ARM LEGOS: Toy show bracelet.
Ancient frescoes from Italy, modern toys designed by artists — what richer contrast can you get? The Arkansas Arts Center’s “In Stabiano: Exploring the Ancient Seaside Villas of the Roman Elite” exhibit should attract lovers of art, architecture, Italy, history … even food. The 32nd annual “Toys Designed by Artists,” 60 playful objects by 51 American artists, is for those who like their art fun, maybe even useful … and available for purchase.

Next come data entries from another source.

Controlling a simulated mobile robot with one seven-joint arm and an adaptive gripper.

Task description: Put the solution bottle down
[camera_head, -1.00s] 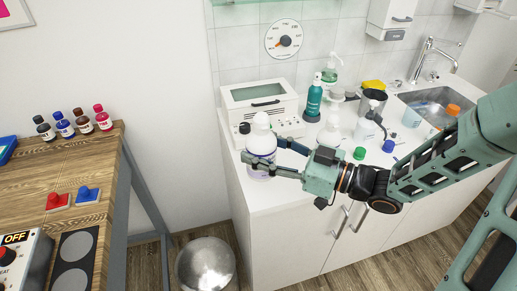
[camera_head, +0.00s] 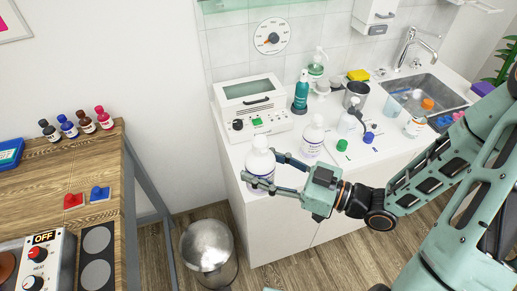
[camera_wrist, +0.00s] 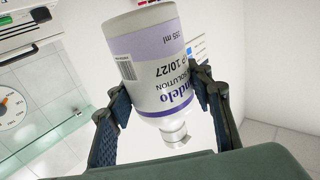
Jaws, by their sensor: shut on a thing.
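The solution bottle (camera_head: 260,158) is white with a pale purple label and a white cap. It is upright at the front left part of the white counter (camera_head: 236,170). My gripper (camera_head: 262,169) is shut around its body from the right, one finger on each side. In the wrist view the bottle (camera_wrist: 150,65) sits between both fingers of my gripper (camera_wrist: 160,95), its label text upside down and its cap toward the bottom of the picture. Whether its base touches the counter or hangs just above it, I cannot tell.
A similar white bottle (camera_head: 313,135) stands to the right, beside a green cap (camera_head: 342,145). A white device (camera_head: 255,105) is behind, with a teal bottle (camera_head: 301,92) nearby. The sink (camera_head: 420,90) is at far right. The counter's front edge is close to the held bottle.

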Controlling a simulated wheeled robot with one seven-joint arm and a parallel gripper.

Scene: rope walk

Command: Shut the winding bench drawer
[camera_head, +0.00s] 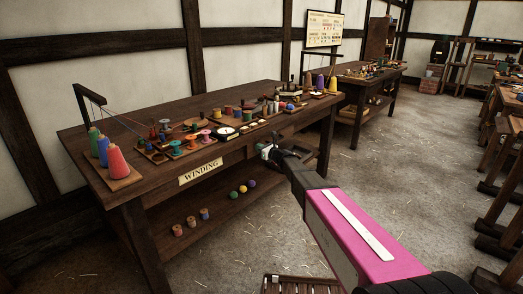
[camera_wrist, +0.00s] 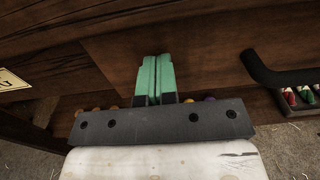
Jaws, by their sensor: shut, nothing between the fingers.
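The winding bench (camera_head: 110,165) is a dark wooden table with a "WINDING" plate (camera_head: 200,172) on its front. My gripper (camera_head: 268,151) is at the bench's front edge, right of the plate. In the wrist view its two green fingers (camera_wrist: 156,62) are shut together and empty. They point at a brown wooden drawer front (camera_wrist: 205,60), close to it; I cannot tell whether they touch. A dark bar handle (camera_wrist: 275,72) is on the front, right of the fingers. My gripper and arm hide most of the drawer in the head view, and how far it stands out cannot be told.
Spools, reels and a round dial (camera_head: 224,131) cover the bench top. Small spools (camera_head: 191,221) and coloured balls (camera_head: 243,189) lie on the shelf below. A wooden slatted thing (camera_head: 300,284) stands at the front. Bare floor lies right of the bench.

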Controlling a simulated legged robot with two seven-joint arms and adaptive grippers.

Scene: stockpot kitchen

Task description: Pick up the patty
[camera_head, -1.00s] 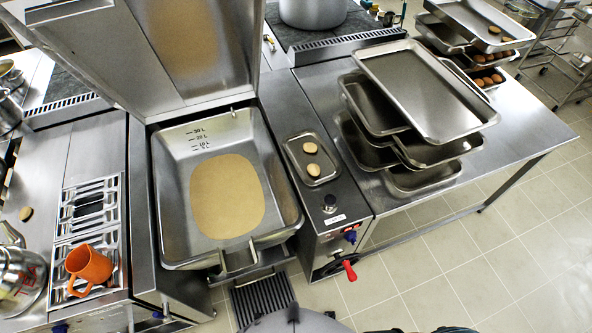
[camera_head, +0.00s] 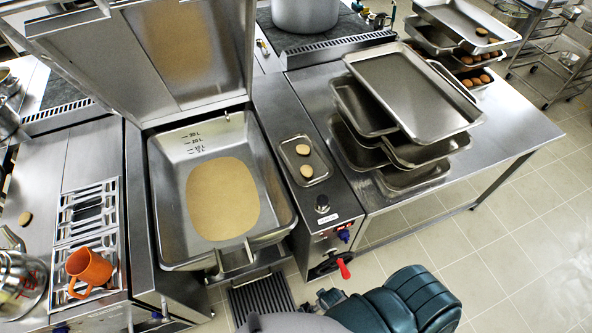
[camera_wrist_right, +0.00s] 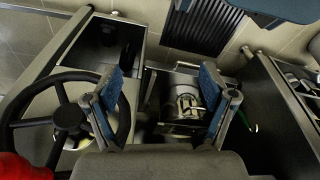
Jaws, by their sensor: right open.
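Two light-brown patties, one behind (camera_head: 303,149) and one in front (camera_head: 307,171), lie on a small steel tray (camera_head: 321,150) right of the tilting pan. Another patty (camera_head: 24,218) lies on the far-left counter, and several rest in trays at the back right. My right gripper (camera_wrist_right: 164,92) is open and empty in the right wrist view, its blue-padded fingers apart above the front of the pan unit. No patty shows between them. My teal right arm shows at the bottom of the head view. My left gripper is not in view.
The pan (camera_head: 222,195) stands with its lid (camera_head: 165,55) raised. A stack of steel trays (camera_head: 415,95) stands on the right table. A red-handled wheel (camera_head: 342,268) juts from the front panel; its black wheel (camera_wrist_right: 68,120) is close by the right gripper. An orange mug (camera_head: 88,268) stands at left.

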Fine fresco and stucco fragments recovered from the first century resort town of Stabia — smothered in ash from the eruption of Mt. Vesuvius that destroyed Pompeii — detail the aesthetic and power of rich Roman families. Painterly representations of Diana and other gods in the ethereal hues of the era join artifacts from the town, excavated in the 1950s. The works are part of a touring exhibit organized by Pompeii archeologists collaborating with a foundation established to restore the town.

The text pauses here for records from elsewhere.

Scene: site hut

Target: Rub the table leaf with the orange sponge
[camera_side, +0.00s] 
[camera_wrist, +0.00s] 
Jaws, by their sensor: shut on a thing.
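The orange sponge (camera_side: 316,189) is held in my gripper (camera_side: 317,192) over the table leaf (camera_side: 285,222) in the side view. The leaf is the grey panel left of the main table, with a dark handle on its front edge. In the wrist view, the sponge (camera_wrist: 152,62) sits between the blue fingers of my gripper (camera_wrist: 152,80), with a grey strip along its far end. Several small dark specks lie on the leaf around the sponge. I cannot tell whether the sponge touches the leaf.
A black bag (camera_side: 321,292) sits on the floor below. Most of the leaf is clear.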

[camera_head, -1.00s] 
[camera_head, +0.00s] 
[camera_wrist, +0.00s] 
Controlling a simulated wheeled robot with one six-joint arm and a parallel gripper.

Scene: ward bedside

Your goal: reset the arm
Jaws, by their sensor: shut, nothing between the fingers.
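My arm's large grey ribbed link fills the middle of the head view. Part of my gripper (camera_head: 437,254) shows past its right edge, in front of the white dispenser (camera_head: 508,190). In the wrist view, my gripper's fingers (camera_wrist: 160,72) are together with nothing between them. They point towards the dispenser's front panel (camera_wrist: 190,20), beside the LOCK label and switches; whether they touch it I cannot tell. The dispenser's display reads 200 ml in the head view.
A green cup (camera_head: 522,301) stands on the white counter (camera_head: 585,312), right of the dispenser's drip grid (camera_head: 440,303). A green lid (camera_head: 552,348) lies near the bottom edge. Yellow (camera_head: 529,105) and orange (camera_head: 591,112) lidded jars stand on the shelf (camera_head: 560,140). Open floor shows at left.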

Southwestern University (in Texas) architectural history and design professor Thomas Noble Howe, the coordinator of the foundation, will give a talk at 6 p.m. Thursday, Feb. 17, in the Arts Center’s lecture hall on the art and political life of Stabia. The lecture is one of several events scheduled around the exhibit, including the Fine Arts Club’s talk, “Dining Like a Roman,” set for 10 a.m. Monday, Feb. 21, in the Arts Center atrium, and a Family Day event on March 19.
Giovanna Imperia sounds like an artist from Stabia, but in fact she’s from Katy, Texas, and is a “Toys Designed by Artists” purchase award winner with her silver Lego bracelet, “Never Stopped Playing with Toys.” The juried exhibit also features works by invited artists who’ll be familiar to regular toy-show goers, including Bill Reid (this year’s work, “Toynado,” is a painted steel push toy) and Jamie Maverick (known for her buxom women in wood, this year perched on an ice cream cone in “Big is Beautiful”).

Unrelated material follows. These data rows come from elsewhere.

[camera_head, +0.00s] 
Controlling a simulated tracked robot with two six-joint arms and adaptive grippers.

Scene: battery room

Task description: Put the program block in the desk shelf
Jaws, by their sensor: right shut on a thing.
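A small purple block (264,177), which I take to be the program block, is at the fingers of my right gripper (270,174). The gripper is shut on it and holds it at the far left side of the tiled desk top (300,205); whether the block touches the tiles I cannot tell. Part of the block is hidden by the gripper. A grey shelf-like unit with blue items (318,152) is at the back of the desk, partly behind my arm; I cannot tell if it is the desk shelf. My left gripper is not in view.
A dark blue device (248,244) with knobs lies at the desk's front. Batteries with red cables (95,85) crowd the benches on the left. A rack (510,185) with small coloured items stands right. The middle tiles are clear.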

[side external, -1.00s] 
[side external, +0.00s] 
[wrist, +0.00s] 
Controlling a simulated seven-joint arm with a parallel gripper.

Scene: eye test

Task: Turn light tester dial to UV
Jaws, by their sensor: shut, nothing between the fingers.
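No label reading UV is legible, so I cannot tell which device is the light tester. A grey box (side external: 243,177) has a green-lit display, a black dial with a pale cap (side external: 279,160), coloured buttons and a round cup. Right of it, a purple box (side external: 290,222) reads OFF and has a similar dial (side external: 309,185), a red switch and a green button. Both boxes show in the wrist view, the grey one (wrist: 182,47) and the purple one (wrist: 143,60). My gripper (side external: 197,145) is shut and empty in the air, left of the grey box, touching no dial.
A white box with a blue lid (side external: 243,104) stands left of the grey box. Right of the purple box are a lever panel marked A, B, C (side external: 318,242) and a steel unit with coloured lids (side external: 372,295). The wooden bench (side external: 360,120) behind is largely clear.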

The Arts Center is considering an end to art sales from its galleries to bring it in line with standard museum practice. However, a price list will be provided for the toy show objects, and buyers may purchase directly from the artist. The Arts Center no longer takes a commission.
Aj Smith, professor of printmaking at the University of Arkansas at Little Rock, will show new drawings in Gallery II of the Fine Arts Building starting Wednesday, Feb. 23. In an artist’s statement, Smith writes, “Drawing is basic, it allows me to carefully study my subject in a way that establishes a direct connection between myself and the object of my pencil. But the true agony and ecstasy of it all is during the heat of battle (the process); at this point the torment as well as the satisfaction is almost unbearable.” Smith’s graphite portraits are worth the torment — certainly to the viewer. A reception for the artist will be held from 2 p.m. to 4 p.m. Sunday, Feb. 27, with the support of the Office of Campus Life Minority Advocacy Program.
“From the Palette,” paintings by realist watercolor artist Dean Mitchell, goes on exhibit Friday, Feb. 18, at Hearne Fine Art in the Museum Center at 500 President Clinton Ave. Mitchell paints urban scenes, landscapes and portraits in a pale palette; the works draw their power from their fine draftsmanship and atmosphere. Meet the artist at 5:30 p.m. Friday, March 11; he’ll give a talk at 2 p.m. Saturday, March 12.